Trevi Grant appointed as Assistant Dean of Student Career Success and Employer Relations

Trevi Grant knows that life is often full of twists and turns. Born and raised in Phoenix, she was working as a social worker when she realized she wanted to make a bigger impact.

By Lindsay Walker

Trevi Grant

Trevi Grant knows that life is often full of twists and turns.

Born and raised in Phoenix, she was working as a social worker when she realized she wanted to make a bigger impact. That took her to the Sandra Day O’Connor College of Law for her Juris Doctor. After practicing law for 13 years, she took a job as the CEO of a nonprofit organization that worked with first-generation college students before getting hired at ASU Law in 2018. She now serves as assistant dean of student career success and employer relations 

“One of the things I really like about working with students is that it is like a fork in the road,” said Grant. “This is the time in their life where, depending on what happens, what career path they take, what opportunities they’re exposed to or take, their life can end up in a totally different direction than they thought it was going to, which is sort of what happened to me in law school.”
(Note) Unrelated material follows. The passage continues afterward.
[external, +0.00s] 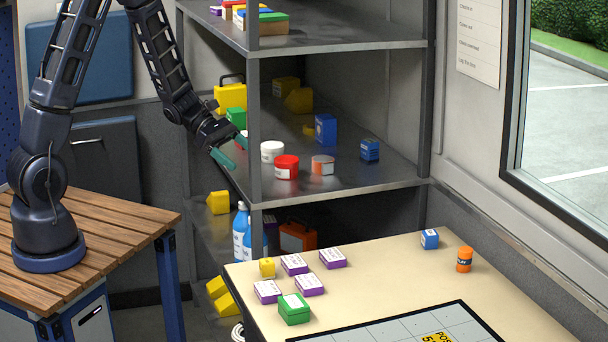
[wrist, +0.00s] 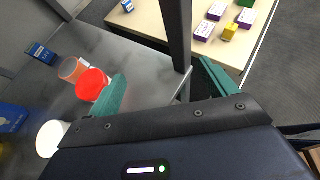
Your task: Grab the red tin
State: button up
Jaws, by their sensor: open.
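The red tin (external: 286,167) stands upright on the middle metal shelf (external: 345,188), near its front edge, with a pale label on its side. In the wrist view the red tin (wrist: 92,84) is just left of the left teal finger, outside the jaws.
A white tin (external: 272,151) stands behind the red tin, and an orange-and-white jar (external: 322,165) to its right. Blue boxes (external: 326,129) stand farther right and back. The shelf post (external: 253,130) rises between my gripper and the red tin. The shelf's right front is bare.

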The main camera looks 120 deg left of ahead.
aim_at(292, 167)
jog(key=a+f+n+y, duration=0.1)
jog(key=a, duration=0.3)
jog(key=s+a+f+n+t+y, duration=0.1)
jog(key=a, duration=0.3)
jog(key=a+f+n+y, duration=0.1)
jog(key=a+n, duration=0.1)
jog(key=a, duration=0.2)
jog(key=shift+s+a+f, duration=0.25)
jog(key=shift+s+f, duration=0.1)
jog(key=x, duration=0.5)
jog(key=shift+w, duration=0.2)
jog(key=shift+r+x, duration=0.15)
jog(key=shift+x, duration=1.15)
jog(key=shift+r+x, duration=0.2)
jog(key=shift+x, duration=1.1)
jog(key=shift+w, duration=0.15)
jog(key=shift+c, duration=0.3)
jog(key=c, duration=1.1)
That commitment to making a difference was ingrained in her from a young age, she said. Both of Grant’s parents were lawyers; her mother also started as a social worker before pivoting to law. 

Grant’s mother, Judge Sarah Grant, also has a personal connection to ASU Law’s namesake: she was appointed to the Arizona Court of Appeals spot vacated by Justice Sandra Day O’Connor when she was appointed to the U.S. Supreme Court. 

Grant will continue to make a difference in the lives of students in her new role. She will focus on expanding job opportunities for law graduates outside of Arizona, including in Washington, D.C., or Los Angeles, where ASU Law now has locations. She also has a passion for connecting students with judicial clerkships, as judges often become lifelong friends and mentors to their clerks. 

Over the past six years, Grant said that ASU Law has placed students in more than 505 unique externships. 

“It’s the only time in your life where you can jump into a job for 4 months, decide if you like it and then leave,” she said. “You have the added benefit that it makes you more employable because you have skills that you don’t get in law school about how to actually practice law.”

She hopes that students take the initiative to visit her department and see what she and her team can do for them. 

“I want students to know that my entire department has an open-door policy,” she said. “We want to see students, we want to help students. Sometimes you think you have to go a certain way and what you end up discovering is there is more than one way to get to that place.”